In what way did I perceive your post as a personal attack? You were dismissing my opinion as a bad sales strategy, I simply pointed out that you're dismissing my opinion which I (
obviously) made as a consumer, not their sales strategy in which I agreed with you.
The introduction and existence of the $329 iPad negates your point. It is a high quality device which is priced very well for consumers with long term support etc.
Can you demonstrate how lower prices and/or a product refresh "cater to the whims of the (apparently small set of) consumer(s)"? The iPad mini 4 with a 128GB configuration is $399. The 2018 iPad @ 128GB is $429, effectively the same price with a larger screen, faster processor and Apple Pencil support. It has already been demonstrated that the iPad mini makes up
~18% of Apple's tablet market sales, on par with both iPad Pros.

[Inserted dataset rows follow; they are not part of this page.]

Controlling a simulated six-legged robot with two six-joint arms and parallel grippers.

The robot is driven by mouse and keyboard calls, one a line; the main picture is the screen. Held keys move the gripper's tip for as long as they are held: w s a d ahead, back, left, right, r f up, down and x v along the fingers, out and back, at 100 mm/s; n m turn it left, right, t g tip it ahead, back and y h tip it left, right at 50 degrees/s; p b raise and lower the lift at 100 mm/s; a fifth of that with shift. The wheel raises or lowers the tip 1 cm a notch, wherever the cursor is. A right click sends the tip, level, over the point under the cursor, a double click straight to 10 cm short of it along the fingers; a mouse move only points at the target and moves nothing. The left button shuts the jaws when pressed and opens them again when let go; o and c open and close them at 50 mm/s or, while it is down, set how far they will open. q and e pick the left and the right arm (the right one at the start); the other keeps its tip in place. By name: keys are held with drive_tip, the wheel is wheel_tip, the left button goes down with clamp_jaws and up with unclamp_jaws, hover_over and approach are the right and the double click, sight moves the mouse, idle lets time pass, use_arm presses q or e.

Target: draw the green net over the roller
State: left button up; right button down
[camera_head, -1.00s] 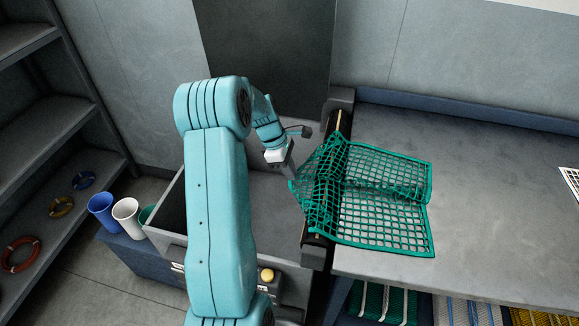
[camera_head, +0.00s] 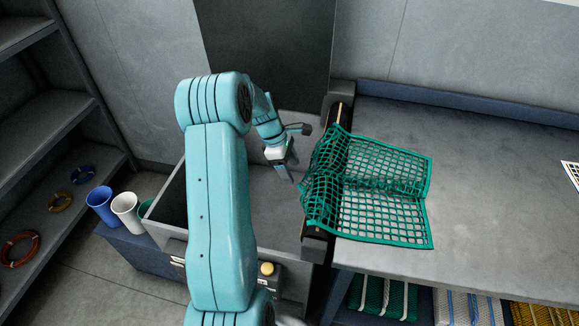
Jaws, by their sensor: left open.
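The green net (camera_head: 385,205) lies mostly flat on the grey table, with its left end bunched up on the roller (camera_head: 341,115) at the table's left edge. The roller is dark with a pale strip, and the net hides its middle. My left gripper (camera_head: 287,172) is open, just left of the net's bunched edge and above the grey bin (camera_head: 262,190). It looks apart from the net, and nothing shows between its fingers. My right gripper is not in view.
Blue (camera_head: 102,203) and white (camera_head: 126,209) cups stand left of the bin. A yellow button (camera_head: 267,269) sits at the bin's front. Shelves with coloured rings are at left. Folded nets lie under the table.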

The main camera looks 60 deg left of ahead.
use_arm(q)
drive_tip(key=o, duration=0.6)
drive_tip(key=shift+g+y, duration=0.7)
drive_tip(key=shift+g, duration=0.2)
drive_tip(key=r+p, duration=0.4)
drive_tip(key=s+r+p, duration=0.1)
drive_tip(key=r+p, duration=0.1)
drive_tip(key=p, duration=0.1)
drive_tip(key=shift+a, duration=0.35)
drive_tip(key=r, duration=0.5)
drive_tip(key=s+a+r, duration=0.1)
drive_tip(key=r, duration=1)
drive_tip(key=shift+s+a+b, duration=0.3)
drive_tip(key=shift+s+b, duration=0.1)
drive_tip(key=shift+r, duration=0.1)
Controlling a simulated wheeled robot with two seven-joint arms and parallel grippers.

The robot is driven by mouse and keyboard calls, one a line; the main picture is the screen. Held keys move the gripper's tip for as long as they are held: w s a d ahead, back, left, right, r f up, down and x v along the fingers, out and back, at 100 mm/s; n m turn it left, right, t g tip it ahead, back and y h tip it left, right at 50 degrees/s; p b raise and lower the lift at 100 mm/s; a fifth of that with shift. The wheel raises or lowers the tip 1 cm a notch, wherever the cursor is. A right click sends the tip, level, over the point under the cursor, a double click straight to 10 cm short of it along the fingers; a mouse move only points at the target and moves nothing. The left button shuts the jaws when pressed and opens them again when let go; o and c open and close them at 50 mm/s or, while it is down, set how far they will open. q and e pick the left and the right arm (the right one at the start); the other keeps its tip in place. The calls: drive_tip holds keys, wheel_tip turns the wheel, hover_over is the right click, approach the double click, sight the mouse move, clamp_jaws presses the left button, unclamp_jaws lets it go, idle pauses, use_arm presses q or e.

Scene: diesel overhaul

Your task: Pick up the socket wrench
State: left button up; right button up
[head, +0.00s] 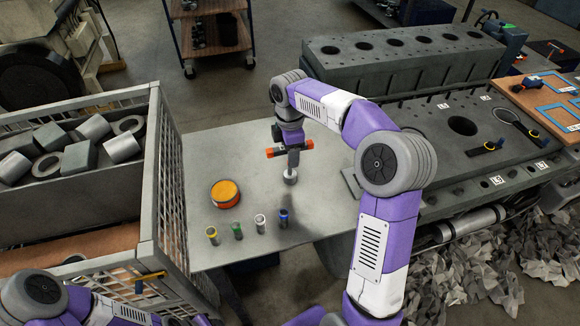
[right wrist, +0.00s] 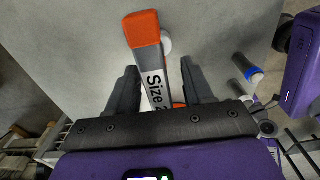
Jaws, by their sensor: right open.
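The socket wrench (right wrist: 155,82) shows in the right wrist view as a grey bar with orange ends and a label reading "Size 2". In the head view an orange end (head: 275,152) of it shows beside my right gripper (head: 292,158), above the grey table. My right gripper (right wrist: 160,88) is open, with one finger on each side of the bar. I cannot tell whether the fingers touch it. The far orange end sticks out past the fingertips in the wrist view. My left arm shows at the lower left of the head view, but its gripper does not.
Several colour-banded sockets, including a blue one (head: 284,217), stand on the table (head: 325,255). An orange round tin (head: 225,193) is left of my right gripper. A mesh-sided crate (head: 172,200) borders the table's left. An engine block (head: 455,150) stands right.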

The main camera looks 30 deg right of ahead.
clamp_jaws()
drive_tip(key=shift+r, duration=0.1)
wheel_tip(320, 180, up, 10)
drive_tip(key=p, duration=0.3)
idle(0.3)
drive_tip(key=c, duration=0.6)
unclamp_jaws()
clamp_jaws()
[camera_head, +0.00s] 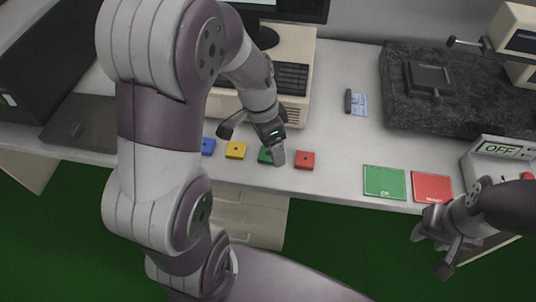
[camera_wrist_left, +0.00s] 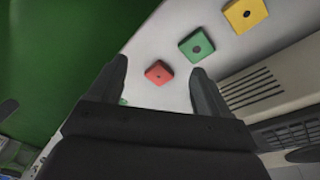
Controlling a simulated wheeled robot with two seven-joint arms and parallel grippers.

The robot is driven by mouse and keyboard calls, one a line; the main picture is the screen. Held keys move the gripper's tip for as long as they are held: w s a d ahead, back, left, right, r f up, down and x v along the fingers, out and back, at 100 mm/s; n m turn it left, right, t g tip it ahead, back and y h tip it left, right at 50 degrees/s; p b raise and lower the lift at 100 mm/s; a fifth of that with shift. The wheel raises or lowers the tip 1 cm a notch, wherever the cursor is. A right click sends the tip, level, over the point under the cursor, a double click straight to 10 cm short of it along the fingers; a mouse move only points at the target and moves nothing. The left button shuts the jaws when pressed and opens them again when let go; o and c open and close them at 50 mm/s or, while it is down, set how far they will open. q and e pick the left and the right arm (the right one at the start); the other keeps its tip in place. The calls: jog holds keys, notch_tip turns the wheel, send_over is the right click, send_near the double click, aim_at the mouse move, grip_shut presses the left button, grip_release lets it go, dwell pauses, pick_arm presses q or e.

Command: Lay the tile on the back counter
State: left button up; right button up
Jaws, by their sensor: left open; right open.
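Several small square pieces, each with a dark dot, lie in a row along the counter's front: blue (camera_head: 208,146), yellow (camera_head: 236,150), green (camera_head: 264,155) and red (camera_head: 304,160). I cannot tell which thing is the tile. My left gripper (camera_head: 253,141) is open and empty above the row, its finger partly covering the green piece. In the left wrist view the red piece (camera_wrist_left: 158,72) appears between the open fingertips, apart from them. The green (camera_wrist_left: 196,45) and yellow (camera_wrist_left: 245,14) pieces lie beyond. My right gripper (camera_head: 432,250) is open and empty, off the counter's front edge.
Flat green (camera_head: 384,182) and red (camera_head: 431,188) plates lie on the counter (camera_head: 335,140) at right. A box reading OFF (camera_head: 500,150) stands beside them. A dark stone slab (camera_head: 400,110) carries a device. A computer with keyboard (camera_head: 290,78) stands behind the row. Drawers (camera_head: 250,215) are below.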

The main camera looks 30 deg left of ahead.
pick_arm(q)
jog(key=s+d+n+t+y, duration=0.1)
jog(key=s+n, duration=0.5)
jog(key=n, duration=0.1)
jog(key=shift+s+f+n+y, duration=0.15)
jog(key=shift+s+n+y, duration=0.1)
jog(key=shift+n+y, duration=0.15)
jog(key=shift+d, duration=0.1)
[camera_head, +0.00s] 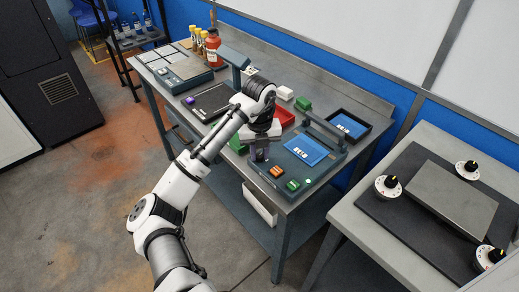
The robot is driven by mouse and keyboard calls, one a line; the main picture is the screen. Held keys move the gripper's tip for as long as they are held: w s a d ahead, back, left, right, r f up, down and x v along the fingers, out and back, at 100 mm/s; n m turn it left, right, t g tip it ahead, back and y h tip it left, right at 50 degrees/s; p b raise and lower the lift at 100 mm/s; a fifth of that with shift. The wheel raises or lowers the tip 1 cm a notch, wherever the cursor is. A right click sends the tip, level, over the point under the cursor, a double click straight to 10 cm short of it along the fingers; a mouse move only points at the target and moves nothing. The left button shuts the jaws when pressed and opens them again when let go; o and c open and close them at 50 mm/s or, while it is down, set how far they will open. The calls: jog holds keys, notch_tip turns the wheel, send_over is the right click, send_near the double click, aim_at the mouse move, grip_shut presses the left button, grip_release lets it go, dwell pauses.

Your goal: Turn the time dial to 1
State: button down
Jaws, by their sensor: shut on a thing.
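My gripper (260,156) is in the middle of the picture, pointing down at the left end of a dark teal device (318,176) on the bench. It is shut on a small dark thing between its fingers, which the fingers largely hide. I cannot tell whether this is the time dial. The device has a blue panel (306,148), an orange button (277,171) and green-marked controls in front. Three white dials with black knobs stand on the right table: a back dial (467,170), a left dial (388,187) and a front dial (489,257). Their markings are too small to read.
A grey plate (440,200) lies between the dials. A dark tray (348,128) with a blue card, a red box (284,116) and a green block (302,104) stand behind my gripper. Bottles (212,47) stand at the far left of the bench.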

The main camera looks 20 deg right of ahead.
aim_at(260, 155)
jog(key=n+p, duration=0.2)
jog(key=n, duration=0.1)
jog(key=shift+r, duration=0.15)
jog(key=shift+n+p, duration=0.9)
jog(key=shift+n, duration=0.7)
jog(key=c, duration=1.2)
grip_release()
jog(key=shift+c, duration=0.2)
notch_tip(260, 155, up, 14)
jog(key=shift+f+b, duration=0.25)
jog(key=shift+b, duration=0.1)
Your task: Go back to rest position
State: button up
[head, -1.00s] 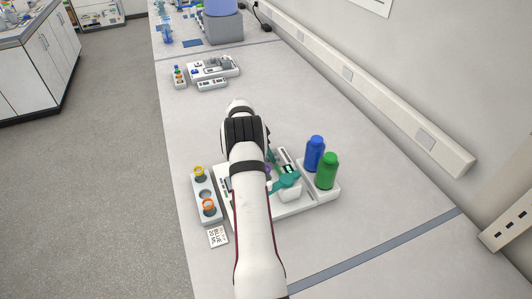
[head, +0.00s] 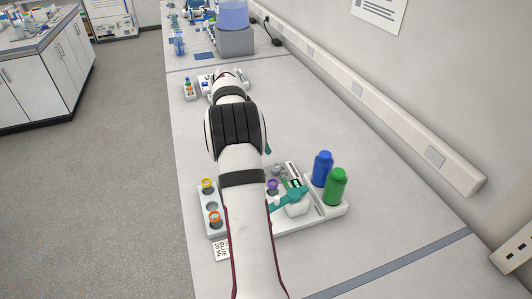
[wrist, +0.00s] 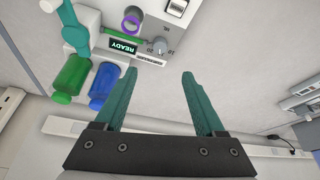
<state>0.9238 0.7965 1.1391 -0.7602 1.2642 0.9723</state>
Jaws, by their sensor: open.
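My gripper (wrist: 160,74) shows in the wrist view with its two teal fingers spread apart and nothing between them. In the head view my white arm reaches forward over the bench and hides most of the gripper. The reagent station (head: 325,209) lies below the arm, apart from the fingers. In the wrist view its display (wrist: 124,47) reads "READY", beside a knob (wrist: 160,46). A purple-ringed vial (head: 272,185) stands in the station near a teal lever-like part (head: 289,197); the purple ring also shows in the wrist view (wrist: 131,21).
A blue bottle (head: 322,169) and a green bottle (head: 335,187) stand at the station's right. A rack at the left holds a yellow-ringed vial (head: 207,185) and an orange-ringed vial (head: 214,217). Bench space at right is clear.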

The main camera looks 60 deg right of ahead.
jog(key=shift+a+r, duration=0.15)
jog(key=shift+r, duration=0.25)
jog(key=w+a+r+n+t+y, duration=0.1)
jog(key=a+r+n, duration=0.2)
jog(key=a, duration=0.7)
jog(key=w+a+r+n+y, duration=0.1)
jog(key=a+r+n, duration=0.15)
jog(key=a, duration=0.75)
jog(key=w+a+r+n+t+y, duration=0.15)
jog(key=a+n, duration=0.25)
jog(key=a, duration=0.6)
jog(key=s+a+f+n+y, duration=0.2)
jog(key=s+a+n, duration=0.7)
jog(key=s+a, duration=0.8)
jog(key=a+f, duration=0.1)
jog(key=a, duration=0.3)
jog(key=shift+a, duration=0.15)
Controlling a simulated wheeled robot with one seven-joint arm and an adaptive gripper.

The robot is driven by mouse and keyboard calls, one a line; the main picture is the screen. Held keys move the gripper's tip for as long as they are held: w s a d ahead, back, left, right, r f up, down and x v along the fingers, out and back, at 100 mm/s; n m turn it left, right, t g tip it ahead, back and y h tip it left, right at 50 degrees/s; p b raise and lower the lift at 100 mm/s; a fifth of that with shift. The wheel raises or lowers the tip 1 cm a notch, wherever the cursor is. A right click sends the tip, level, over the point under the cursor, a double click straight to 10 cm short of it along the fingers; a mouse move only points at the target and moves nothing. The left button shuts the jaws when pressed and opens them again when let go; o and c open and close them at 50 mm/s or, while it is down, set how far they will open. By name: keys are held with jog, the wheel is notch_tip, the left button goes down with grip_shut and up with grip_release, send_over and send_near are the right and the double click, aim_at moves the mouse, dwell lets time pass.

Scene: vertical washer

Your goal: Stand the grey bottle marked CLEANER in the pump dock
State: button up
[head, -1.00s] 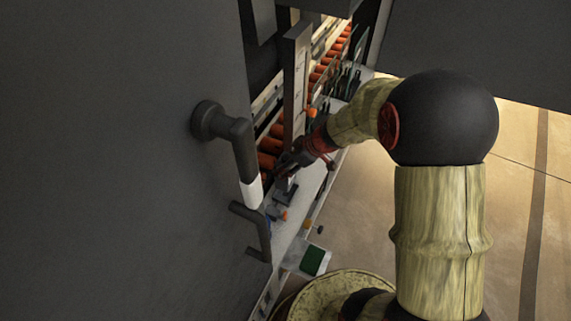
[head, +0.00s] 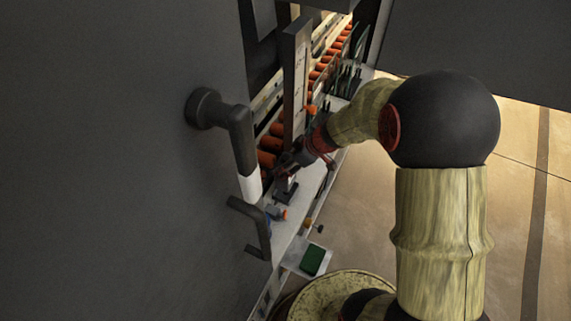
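My gripper (head: 290,164) is small, dark and red in the head view, reaching down over the narrow pale shelf beside the orange rollers. Directly below it is a small greyish object (head: 284,184), partly hidden by the fingers. It seems to be at or just above a dark block-like base (head: 287,196) on the shelf. I cannot read any CLEANER marking, and cannot tell for sure that this object is the bottle or the base the pump dock. The fingers are too small and dark to show whether they are open or shut on it.
A large dark panel with a handle (head: 243,150) fills the left side, close to the shelf. A blue and orange fitting (head: 276,213), an orange knob (head: 308,223) and a green pad (head: 313,260) are nearer. Bottles or tools stand farther along the shelf. The floor at right is clear.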

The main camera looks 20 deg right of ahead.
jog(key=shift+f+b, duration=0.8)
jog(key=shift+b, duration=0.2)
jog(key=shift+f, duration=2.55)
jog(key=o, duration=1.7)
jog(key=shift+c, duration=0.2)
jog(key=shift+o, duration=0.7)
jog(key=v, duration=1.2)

The demand is there. It should either be updated (preferably) or have its price reduced.
But yes, Apple can continue to keep the status quo to maximize profits. I don't disagree. However, I don't see how there is any kind of "alignment" here between consumers and stock-holders, and frankly if you really are a stock-holder you'll know the majority of the revenues are from the growing services sector, "other" products (Watch, AirPods) and of course the flagship iPhone,
not the iPad. I strongly respect Tim Cook as a CEO, but that doesn't mean I can't disagree with some of Apple's pricing strategies / product roadmaps.
This isn't a trading forum - we're not discussing whether we should buy $AAPL based on their iPad Mini pricing strategy. If we're going to discuss stock buying strategies, I'd say $TSLA would have been a
much better bet than $AAPL before their respective earning calls for the past quarter.